#### Given request:
Extract the data exactly, missing nothing.
--- start ---
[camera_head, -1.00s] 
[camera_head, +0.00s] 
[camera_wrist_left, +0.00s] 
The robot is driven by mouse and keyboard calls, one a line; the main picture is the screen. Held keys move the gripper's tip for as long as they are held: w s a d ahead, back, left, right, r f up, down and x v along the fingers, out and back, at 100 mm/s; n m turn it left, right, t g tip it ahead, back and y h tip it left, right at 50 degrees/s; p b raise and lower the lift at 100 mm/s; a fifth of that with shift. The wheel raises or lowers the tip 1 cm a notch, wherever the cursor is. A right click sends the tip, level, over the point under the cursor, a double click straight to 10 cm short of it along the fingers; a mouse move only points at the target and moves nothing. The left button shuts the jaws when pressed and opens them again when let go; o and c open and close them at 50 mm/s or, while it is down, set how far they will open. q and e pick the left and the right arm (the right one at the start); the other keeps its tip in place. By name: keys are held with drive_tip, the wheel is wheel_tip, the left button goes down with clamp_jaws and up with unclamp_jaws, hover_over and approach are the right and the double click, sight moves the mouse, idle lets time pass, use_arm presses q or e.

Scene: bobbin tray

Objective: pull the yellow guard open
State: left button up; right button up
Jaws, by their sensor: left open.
--- end ---
#### Reply:
[camera_head, -1.00s] 
[camera_head, +0.00s] 
[camera_wrist_left, +0.00s] 
The robot is driven by mouse and keyboard calls, one a line; the main picture is the screen. Held keys move the gripper's tip for as long as they are held: w s a d ahead, back, left, right, r f up, down and x v along the fingers, out and back, at 100 mm/s; n m turn it left, right, t g tip it ahead, back and y h tip it left, right at 50 degrees/s; p b raise and lower the lift at 100 mm/s; a fifth of that with shift. The wheel raises or lowers the tip 1 cm a notch, wherever the cursor is. A right click sends the tip, level, over the point under the cursor, a double click straight to 10 cm short of it along the fingers; a mouse move only points at the target and moves nothing. The left button shuts the jaws when pressed and opens them again when let go; o and c open and close them at 50 mm/s or, while it is down, set how far they will open. q and e pick the left and the right arm (the right one at the start); the other keeps its tip in place. By name: keys are held with drive_tip, the wheel is wheel_tip, the left button goes down with clamp_jaws and up with unclamp_jaws, hover_over and approach are the right and the double click, sight moves the mouse, idle lets time pass, use_arm presses q or e.

Scene: bobbin tray

Objective: pull the yellow guard open
State: left button up; right button up
Jaws, by their sensor: left open.

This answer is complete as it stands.